One such dish is Lao chicken soup ($10), a sizable tureen that deposits the unusual combo of fresh chicken and pickled fish in a tart brown tamarind broth. Dredge around and find shredded green papaya, tangling tendrils of water spinach, firm long-beans, and Thai eggplants, which look for all the world like tiny watermelons. A perfumed odor wafts up from the bowl as the soup is served. Isaan strikes back with a seafood soup ($15) also based on tamarind broth, flavored with fish sauce, basil, lemongrass, and jaew — a fiery ground-spice mixture that explodes with umami. Jaew is just one of the surprises that lurks around every corner of Lan Larb's menu.

The heart of the bill of fare are the ground-meat salads called larbs (alternatively known as laaps, larps, or lahbs, according to a footnote on the menu). While most Thais in town offer pedestrian chicken and pork versions, here there are eight, of which the best is made with duck ($11). It incorporates little tidbits of skin among micro-nuggets of the feathered creature, conferring a welcome crispness. Back in Isan, the salad would be dressed with duck blood, which may be a little more funk than Soho could stand.

Larb Pad Khe Meo
Larb Pla
Larb sausage

Above: Pad kee mao and Larb pla krapong; Below: Sai krog isan

The catfish version is also worth ordering, utilizing a sun-dried form of the fish broken up into chewy shreds redolent of a muddy and lazy river. Another version, and one not offered at Larb Ubol, is larb nam-tok nuer, featuring beef that's been grilled in strips rather than merely ground and steamed, and hence retains more meaty savor. Any larb comes accompanied by cabbage and cucumbers; one way to eat these larbs is by piling bitefuls on the veggies. Sumpatboon offers competing renditions of som tum, too, the famous shredded green papaya salad prepared with a mortar and pestle, which more effectively releases the aromatic flavors than, say, a food processor. The Laotian version of the papaya salad adds raw crab and pickled fish, while the Isaan one deploys dried shrimp.
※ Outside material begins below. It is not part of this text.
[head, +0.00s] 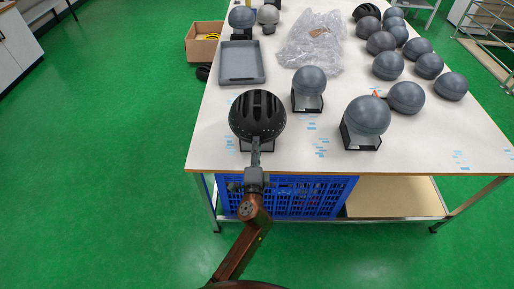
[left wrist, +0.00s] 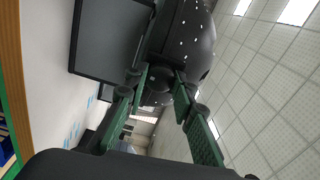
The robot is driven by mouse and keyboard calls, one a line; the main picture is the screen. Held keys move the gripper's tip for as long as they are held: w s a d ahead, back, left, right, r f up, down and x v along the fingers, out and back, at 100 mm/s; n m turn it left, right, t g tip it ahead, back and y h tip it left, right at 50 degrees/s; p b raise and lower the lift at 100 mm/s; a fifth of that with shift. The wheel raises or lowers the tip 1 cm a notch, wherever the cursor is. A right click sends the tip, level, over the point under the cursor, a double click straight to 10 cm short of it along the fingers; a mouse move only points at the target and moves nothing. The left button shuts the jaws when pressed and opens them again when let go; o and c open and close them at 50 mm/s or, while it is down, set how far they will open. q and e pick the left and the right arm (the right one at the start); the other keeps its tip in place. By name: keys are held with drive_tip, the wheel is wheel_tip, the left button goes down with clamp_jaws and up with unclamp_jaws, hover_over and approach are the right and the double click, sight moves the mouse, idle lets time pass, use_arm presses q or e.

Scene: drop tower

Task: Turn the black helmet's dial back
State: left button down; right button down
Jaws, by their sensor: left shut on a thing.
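The black helmet (head: 258,114) with vents sits on a dark stand (head: 272,146) near the front left of the table. It also shows in the left wrist view (left wrist: 192,32), filling the top. My left gripper (head: 256,146) reaches up to the helmet's near lower edge. In the left wrist view its green fingers (left wrist: 160,80) close around a small dark round piece, which looks like the dial (left wrist: 158,78), below the helmet's rim. The fingers partly hide the dial, and its angle cannot be read. My right gripper is not in view.
Grey head forms (head: 367,115) and (head: 309,81) stand on the white table (head: 230,160) to the right. A grey tray (head: 240,62) lies behind the helmet, with plastic wrap (head: 313,42) beside it. A blue crate (head: 310,196) sits under the table.

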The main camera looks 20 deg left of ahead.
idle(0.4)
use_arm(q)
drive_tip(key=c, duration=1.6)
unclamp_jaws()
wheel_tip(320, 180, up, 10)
It will be like a flamethrower in your mouth

While Larb Ubol pointedly ignores curries entirely, Lan Larb offers them out of necessity, given the broad range of expectations for Thai food on the part of its patrons. While the green curry is predictably humdrum, the massaman curry of beef and potatoes is a paragon of unspicy mellowness, suggesting you should order it if only to staunch the extreme burn of the Isan fare. By the way, there is an exception to the "curries tend to be bland" rule at Lan Larb Soho. It's called jungle curry (with mock duck, $12), and you should order it with some caution. If you request it at the top of its potential hotness — the waitress is likely to offer you a four or five point spiciness scale — it will be like a flamethrower aimed at your mouth. Which might just be the perfect thing for a wintry evening.

Cost: Meal for two, including shared app, larb salad, and entree soup, including tax but not tip, $30.

Sample dishes: Somtom gai yang (grilled chicken with spicy green-papaya salad), curry puffs (Thai chicken turnovers), larb ped (ground duck salad), Lao chicken soup, sai krag Isaan (grilled sour pork sausage), pad kee-mao (spicy rice noodles).

What to drink: Thai iced coffee or tea, $3. Lan Larb Soho is BYOB, but bring your own beer or white wine from home, since the closest store that sells them late in the evening is many blocks distant.

Bonus tip: Hotness can be adjusted at your request; my party found the three a bit too bland, but on one occasion, the four was almost too spicy to eat. All such heat scales are like playing Russian roulette.